Extract every line below that contains the word "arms".

Dataset records —
● ● ● ● ●

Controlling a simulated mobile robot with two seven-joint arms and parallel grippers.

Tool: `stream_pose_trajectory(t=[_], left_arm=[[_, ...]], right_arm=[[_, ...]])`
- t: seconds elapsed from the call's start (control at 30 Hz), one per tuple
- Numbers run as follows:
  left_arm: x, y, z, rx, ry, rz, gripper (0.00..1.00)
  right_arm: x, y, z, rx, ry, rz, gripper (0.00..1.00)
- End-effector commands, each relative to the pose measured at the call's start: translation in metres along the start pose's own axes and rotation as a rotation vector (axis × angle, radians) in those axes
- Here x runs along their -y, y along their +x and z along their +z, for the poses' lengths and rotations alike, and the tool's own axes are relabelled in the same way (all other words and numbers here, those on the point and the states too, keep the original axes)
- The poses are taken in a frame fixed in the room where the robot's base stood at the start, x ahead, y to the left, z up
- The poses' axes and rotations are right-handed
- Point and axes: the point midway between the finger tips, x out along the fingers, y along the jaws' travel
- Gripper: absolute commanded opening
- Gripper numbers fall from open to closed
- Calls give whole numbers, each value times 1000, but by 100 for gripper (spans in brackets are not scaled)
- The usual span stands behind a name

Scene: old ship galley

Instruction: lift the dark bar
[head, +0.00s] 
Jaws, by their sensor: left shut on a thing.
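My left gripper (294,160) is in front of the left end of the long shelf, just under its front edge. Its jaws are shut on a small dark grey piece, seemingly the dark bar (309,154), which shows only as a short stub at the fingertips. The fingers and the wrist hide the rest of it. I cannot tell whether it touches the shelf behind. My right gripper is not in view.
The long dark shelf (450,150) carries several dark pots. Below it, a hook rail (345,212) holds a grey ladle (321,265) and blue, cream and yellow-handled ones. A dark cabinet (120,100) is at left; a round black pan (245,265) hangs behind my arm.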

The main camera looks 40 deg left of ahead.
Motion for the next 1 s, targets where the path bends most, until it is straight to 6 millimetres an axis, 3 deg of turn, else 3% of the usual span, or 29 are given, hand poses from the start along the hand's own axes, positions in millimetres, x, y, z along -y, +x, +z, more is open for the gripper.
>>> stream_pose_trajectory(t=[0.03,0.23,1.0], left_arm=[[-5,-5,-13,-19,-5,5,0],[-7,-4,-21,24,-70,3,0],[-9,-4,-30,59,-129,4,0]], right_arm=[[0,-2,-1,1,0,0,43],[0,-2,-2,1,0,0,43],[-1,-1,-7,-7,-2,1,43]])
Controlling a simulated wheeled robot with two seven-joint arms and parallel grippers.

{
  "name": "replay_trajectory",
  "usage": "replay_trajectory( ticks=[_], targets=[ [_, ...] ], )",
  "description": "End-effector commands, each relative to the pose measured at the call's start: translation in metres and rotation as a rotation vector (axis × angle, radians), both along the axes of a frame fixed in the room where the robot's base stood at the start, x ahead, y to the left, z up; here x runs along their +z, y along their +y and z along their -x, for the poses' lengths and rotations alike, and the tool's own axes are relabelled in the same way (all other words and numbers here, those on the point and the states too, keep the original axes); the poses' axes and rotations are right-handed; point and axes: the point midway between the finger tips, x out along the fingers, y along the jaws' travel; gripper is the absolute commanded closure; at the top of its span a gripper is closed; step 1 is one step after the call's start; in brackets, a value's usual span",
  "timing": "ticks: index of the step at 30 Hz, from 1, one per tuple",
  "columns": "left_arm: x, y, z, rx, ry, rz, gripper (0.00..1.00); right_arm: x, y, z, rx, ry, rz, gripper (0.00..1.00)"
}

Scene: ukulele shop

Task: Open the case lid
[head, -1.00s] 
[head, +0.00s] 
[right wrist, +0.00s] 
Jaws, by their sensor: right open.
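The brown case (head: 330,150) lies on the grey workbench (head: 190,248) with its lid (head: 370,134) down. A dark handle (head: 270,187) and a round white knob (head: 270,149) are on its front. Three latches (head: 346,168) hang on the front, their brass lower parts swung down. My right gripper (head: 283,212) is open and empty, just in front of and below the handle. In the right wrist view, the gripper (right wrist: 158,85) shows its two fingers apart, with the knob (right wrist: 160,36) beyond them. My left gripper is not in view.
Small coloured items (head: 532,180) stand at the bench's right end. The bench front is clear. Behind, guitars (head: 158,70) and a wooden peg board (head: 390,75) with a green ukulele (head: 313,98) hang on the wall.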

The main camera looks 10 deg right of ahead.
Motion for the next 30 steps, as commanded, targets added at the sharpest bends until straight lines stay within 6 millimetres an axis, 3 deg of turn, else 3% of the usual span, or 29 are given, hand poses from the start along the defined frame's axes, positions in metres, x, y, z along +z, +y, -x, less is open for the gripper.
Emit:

● ● ● ● ●

Exercise solution —
Controlling a simulated mobile robot with two seven-joint arms and parallel grippers.
Controlling a simulated wheeled robot with two seven-joint arms and parallel grippers.

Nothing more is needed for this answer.